* Start SUPPLIED MATERIAL *
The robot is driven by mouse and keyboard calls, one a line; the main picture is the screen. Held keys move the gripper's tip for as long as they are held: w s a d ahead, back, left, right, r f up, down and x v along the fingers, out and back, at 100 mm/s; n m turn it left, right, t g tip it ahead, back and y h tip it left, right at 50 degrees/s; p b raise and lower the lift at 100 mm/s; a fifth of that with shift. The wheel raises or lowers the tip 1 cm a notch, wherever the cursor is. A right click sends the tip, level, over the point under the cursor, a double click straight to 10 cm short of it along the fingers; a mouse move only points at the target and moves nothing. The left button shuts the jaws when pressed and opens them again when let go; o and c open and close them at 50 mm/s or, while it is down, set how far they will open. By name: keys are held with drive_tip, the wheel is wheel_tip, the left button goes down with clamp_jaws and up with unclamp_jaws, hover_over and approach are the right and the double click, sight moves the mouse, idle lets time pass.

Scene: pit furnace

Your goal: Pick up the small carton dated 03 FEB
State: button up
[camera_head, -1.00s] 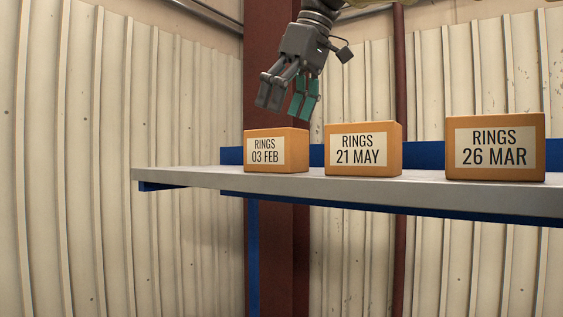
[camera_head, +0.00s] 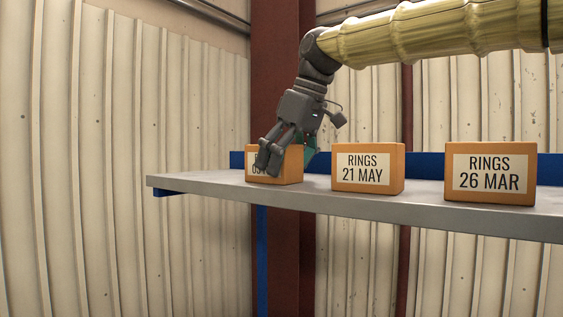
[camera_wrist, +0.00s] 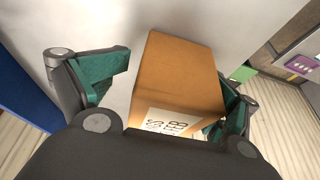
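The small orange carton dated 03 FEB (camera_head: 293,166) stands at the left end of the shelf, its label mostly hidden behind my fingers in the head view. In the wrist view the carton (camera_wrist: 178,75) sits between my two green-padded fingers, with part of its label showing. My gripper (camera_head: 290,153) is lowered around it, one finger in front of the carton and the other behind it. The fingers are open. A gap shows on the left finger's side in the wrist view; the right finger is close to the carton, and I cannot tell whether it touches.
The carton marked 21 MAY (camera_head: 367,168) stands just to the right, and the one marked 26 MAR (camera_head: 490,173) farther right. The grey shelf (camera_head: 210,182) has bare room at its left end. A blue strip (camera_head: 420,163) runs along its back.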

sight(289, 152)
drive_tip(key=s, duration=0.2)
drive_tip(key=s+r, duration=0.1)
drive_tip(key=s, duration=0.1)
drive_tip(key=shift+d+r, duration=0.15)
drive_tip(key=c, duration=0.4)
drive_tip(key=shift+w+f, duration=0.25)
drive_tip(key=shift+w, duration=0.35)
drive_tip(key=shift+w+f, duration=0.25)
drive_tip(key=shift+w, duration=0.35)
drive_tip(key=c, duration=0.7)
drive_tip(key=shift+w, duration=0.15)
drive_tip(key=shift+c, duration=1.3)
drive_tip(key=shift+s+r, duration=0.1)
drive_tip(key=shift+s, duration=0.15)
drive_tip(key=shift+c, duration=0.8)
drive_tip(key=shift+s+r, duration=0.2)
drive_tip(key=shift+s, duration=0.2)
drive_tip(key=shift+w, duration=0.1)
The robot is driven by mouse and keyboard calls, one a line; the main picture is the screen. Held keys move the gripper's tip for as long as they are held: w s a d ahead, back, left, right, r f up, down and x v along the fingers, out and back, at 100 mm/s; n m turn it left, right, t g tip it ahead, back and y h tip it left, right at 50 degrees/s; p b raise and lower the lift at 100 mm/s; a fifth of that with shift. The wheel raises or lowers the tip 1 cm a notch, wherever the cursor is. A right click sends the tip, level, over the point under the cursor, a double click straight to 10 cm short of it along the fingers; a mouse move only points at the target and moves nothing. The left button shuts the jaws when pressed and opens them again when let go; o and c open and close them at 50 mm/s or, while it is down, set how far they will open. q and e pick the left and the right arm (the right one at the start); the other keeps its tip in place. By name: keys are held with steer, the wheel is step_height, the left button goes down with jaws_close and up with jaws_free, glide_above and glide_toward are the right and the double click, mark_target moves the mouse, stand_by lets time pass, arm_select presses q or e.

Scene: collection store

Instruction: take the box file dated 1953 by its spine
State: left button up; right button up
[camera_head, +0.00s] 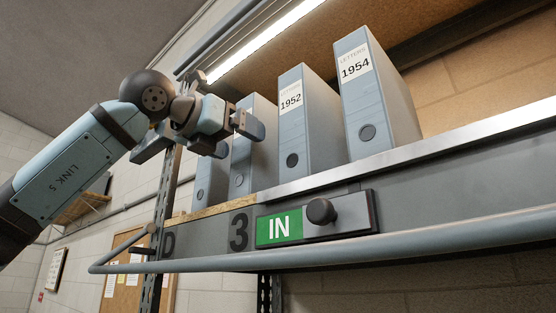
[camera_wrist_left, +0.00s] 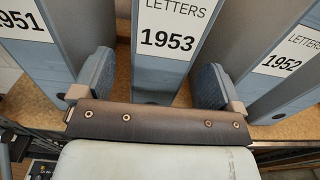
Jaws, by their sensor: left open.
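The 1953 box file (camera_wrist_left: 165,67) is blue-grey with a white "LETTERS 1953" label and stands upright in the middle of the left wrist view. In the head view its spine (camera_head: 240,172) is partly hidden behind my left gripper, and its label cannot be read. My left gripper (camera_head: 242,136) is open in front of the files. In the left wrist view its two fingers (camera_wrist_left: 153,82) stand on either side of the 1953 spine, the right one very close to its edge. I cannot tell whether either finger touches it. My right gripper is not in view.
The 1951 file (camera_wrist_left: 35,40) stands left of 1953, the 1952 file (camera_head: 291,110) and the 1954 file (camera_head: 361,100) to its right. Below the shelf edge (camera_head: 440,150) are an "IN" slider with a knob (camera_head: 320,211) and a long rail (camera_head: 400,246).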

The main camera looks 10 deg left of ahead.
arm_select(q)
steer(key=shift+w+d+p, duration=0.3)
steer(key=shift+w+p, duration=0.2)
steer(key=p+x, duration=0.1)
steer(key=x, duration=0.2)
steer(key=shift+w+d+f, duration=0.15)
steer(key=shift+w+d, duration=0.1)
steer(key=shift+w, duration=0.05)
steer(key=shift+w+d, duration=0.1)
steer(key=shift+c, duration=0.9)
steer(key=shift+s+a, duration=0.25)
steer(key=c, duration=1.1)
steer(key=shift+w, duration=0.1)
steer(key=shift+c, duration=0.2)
* End SUPPLIED MATERIAL *
* Start SUPPLIED MATERIAL *
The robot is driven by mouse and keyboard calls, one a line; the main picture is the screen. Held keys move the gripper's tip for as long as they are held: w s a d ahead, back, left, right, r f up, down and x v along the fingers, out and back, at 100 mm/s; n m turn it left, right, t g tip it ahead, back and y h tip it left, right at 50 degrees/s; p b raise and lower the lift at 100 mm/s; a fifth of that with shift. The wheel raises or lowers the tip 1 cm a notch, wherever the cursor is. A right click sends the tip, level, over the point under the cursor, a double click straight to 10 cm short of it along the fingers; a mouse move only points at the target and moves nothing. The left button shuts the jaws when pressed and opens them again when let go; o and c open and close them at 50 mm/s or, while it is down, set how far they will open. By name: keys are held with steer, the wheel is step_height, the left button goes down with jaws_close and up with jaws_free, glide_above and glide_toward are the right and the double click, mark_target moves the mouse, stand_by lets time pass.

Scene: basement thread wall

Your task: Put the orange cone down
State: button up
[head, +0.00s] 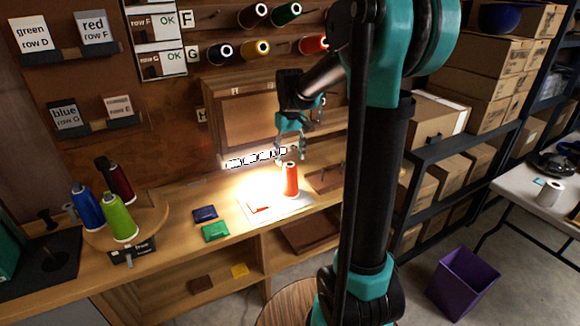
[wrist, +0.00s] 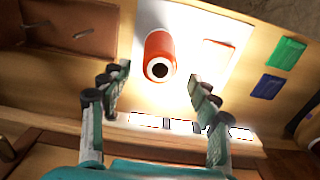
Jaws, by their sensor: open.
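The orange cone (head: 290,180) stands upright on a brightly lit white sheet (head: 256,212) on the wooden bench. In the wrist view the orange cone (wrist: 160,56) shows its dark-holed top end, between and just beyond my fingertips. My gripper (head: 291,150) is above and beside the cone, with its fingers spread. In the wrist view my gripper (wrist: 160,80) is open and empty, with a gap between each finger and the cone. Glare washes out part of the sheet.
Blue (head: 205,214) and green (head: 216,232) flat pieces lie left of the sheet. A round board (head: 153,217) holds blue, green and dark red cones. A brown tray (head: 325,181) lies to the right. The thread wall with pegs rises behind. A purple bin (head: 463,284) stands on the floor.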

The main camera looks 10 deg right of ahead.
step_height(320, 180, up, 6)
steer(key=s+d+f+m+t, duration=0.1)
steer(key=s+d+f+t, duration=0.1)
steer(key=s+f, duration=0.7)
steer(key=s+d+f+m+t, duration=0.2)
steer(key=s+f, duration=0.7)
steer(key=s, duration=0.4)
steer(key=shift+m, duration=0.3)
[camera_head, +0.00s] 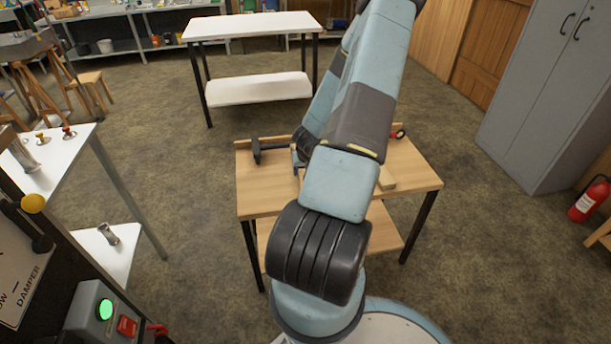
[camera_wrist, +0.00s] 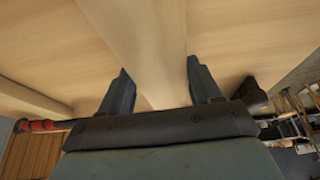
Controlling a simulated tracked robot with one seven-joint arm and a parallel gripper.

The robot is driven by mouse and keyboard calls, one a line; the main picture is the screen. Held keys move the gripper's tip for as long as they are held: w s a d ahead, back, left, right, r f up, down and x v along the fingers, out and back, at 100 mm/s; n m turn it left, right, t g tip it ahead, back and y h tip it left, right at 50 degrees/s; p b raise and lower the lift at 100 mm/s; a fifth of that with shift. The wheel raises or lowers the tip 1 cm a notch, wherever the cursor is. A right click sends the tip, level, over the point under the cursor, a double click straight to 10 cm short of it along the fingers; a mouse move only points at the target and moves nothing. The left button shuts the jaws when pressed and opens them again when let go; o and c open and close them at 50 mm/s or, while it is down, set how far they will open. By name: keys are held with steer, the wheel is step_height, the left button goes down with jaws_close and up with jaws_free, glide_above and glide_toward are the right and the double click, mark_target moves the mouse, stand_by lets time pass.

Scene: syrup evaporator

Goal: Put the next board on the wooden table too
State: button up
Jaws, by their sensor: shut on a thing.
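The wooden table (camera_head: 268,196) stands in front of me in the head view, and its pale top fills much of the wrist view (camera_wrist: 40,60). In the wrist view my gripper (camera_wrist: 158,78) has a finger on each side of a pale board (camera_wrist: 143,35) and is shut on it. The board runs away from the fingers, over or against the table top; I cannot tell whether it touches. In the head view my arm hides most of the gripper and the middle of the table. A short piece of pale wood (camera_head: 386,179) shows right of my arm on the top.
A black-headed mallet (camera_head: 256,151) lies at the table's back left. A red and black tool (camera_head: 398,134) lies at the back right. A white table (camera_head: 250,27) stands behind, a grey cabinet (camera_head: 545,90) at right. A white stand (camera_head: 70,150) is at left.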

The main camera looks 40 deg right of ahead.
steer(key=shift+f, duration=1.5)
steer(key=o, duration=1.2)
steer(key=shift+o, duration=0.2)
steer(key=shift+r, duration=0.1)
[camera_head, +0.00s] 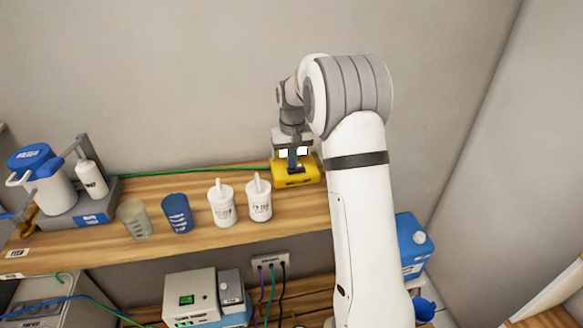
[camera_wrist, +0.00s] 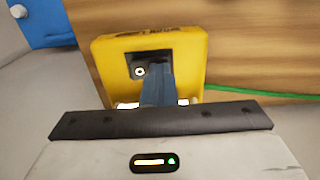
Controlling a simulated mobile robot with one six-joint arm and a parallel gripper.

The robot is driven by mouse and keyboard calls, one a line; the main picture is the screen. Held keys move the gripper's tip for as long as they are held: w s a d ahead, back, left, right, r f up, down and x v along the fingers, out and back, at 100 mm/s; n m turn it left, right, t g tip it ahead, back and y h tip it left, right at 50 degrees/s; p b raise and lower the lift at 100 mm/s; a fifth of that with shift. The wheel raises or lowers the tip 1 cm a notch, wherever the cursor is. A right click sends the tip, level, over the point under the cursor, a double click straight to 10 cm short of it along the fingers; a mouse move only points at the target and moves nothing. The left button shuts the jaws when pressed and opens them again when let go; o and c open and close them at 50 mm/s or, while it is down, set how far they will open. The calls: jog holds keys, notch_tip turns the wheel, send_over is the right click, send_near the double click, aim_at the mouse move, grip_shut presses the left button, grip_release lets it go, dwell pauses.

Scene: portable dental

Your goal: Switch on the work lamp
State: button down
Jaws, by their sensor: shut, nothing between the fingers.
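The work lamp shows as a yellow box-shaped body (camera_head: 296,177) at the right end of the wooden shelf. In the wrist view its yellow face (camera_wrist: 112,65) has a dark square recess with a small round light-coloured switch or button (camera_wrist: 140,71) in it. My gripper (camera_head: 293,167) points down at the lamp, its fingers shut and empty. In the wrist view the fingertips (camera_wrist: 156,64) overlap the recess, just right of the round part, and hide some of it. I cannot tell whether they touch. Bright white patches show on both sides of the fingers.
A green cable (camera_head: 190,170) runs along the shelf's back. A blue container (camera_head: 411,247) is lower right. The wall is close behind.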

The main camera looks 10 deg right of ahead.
* End SUPPLIED MATERIAL *
* Start SUPPLIED MATERIAL *
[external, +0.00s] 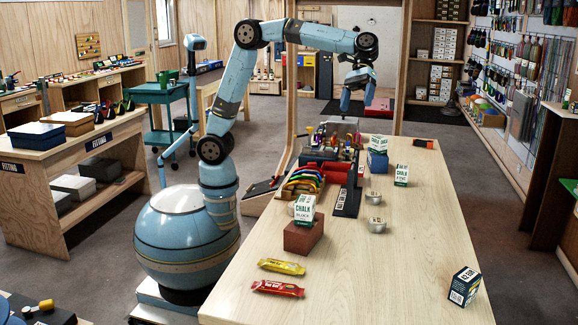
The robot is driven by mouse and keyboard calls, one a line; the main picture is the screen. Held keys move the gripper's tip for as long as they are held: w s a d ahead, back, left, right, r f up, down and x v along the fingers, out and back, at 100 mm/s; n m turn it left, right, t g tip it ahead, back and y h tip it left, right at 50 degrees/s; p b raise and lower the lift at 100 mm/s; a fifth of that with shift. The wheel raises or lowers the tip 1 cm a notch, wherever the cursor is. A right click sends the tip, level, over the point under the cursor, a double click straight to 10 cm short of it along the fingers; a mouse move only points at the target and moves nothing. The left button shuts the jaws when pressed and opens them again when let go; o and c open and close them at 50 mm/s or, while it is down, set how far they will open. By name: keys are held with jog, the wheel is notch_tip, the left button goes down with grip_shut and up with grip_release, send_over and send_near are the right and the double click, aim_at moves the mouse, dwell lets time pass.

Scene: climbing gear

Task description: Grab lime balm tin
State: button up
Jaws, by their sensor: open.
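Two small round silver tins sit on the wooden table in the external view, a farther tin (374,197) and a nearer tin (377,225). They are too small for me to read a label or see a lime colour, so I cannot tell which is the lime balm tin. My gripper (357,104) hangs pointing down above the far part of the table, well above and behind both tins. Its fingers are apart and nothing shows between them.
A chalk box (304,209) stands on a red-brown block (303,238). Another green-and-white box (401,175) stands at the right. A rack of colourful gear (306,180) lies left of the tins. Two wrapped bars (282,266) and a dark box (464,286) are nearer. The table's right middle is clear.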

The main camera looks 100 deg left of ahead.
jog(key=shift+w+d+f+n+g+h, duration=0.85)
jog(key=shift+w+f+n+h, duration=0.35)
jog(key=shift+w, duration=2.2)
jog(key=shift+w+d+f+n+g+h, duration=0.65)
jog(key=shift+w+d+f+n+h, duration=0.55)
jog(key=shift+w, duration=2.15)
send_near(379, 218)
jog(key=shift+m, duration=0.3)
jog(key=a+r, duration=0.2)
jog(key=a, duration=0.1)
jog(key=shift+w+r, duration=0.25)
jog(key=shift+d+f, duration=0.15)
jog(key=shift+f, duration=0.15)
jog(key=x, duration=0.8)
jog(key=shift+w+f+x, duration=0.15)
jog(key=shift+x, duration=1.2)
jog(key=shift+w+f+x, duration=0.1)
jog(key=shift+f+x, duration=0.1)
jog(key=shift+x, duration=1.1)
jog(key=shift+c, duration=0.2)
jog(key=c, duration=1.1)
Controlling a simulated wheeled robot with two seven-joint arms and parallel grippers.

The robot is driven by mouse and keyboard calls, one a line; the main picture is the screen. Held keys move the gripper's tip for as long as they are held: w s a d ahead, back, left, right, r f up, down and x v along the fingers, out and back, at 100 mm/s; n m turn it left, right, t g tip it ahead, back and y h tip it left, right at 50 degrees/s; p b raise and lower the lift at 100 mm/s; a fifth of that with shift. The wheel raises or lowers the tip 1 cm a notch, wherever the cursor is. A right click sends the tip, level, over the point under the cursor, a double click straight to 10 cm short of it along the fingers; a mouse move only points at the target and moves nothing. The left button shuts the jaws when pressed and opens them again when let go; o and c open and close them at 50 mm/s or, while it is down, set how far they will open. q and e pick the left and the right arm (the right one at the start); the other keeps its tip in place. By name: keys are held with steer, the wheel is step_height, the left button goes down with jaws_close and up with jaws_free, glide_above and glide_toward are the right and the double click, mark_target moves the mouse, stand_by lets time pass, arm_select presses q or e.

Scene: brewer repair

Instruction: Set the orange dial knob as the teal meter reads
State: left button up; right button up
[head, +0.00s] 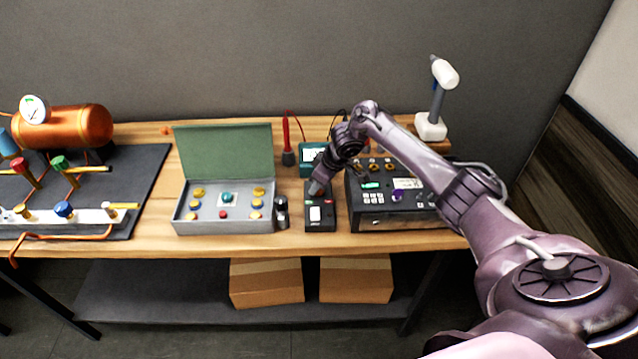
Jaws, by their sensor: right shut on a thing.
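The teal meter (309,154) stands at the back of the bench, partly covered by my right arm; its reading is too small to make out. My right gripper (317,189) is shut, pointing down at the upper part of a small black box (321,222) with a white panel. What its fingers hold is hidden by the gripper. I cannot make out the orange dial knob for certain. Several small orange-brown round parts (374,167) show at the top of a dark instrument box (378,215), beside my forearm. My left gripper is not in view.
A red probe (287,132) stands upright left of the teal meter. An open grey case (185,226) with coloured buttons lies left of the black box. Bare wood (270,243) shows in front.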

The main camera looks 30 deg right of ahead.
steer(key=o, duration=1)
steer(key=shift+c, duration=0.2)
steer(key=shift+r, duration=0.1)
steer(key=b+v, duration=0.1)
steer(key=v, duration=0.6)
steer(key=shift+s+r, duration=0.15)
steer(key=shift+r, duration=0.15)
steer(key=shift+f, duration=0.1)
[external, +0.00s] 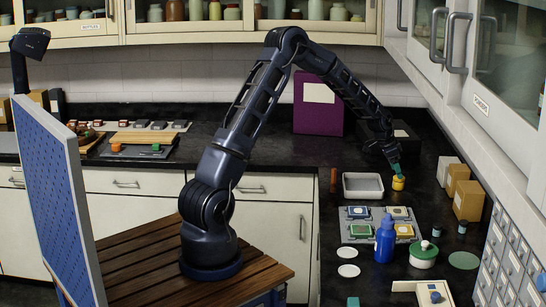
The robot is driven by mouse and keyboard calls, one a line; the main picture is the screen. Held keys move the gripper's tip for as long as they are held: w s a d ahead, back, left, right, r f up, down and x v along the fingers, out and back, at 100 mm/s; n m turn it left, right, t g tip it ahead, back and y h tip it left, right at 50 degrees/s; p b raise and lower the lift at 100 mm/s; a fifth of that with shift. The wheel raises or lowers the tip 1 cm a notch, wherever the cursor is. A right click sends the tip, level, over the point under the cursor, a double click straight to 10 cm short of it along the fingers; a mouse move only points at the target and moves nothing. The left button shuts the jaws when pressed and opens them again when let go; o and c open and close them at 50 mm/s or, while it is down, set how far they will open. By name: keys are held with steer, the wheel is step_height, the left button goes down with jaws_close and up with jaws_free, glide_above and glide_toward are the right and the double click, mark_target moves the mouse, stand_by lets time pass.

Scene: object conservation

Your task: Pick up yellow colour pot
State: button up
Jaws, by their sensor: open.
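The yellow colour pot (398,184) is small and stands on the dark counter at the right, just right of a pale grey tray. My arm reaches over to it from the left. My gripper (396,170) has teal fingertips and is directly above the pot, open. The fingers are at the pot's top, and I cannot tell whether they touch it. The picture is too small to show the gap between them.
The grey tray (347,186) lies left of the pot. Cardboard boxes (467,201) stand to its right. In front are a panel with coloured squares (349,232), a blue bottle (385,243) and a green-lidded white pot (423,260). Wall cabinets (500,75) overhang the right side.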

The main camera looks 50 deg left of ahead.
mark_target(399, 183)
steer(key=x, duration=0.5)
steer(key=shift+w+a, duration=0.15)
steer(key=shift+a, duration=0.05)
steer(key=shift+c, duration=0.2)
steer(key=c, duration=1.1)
* End SUPPLIED MATERIAL *
▸ TASK
Find and copy every line in the entries above where the string "seven" occurs.

▸ ANSWER TO THIS EXERCISE
Controlling a simulated tracked robot with one seven-joint arm and a parallel gripper.
Controlling a simulated wheeled robot with two seven-joint arms and parallel grippers.

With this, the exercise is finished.